Friday, August 24, 2007

Patrick Henry College God's Harvard, And A Jewish Girl That Ain't Got Jesus

Farris must have known I'd be a hard case. I am Jewish, and most of my family lives in Israel; I spent my teenage years in Queens, New York, in the eighties, where my idea of a dress code was matching my miniskirt to my handball gloves.

The first time someone tried to share the gospel with me, I naively explained that I was Jewish and born in Israel, thank you, thinking this would end the conversation. This was a big mistake. In certain parts of Christian America, admitting I was an Israeli-born Jew turned me into walking catnip. Because God's own chosen people had so conspicuously rejected Jesus, winning one over was an irresistible challenge. And the Holy Land glamour of Israel only added to the
allure. Preachers told me they loved me, half an hour after we met.

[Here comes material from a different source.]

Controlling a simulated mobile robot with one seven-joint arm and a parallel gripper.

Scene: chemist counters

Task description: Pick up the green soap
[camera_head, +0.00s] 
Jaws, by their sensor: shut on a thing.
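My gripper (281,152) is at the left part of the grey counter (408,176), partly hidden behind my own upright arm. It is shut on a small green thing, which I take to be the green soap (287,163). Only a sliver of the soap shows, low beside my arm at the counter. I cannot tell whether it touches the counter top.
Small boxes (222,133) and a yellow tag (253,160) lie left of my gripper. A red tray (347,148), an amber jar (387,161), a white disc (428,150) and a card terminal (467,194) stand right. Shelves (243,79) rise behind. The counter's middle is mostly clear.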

Godly women asked if they could take home a piece of my clothing and pray over it. A pastor's wife once confided to my husband, "You're so lucky. She looks so ... Biblical." Once, at a Waffle House in Colorado with some associates of the influential Christian activist James Dobson, a woman in our company stared at me so hard it became uncomfortable for me to eat. Finally, I looked up at her. "When I look at you, I see the blood of our Savior coursing through your veins," she said.

"Thank you," I gulped. "More maple syrup?"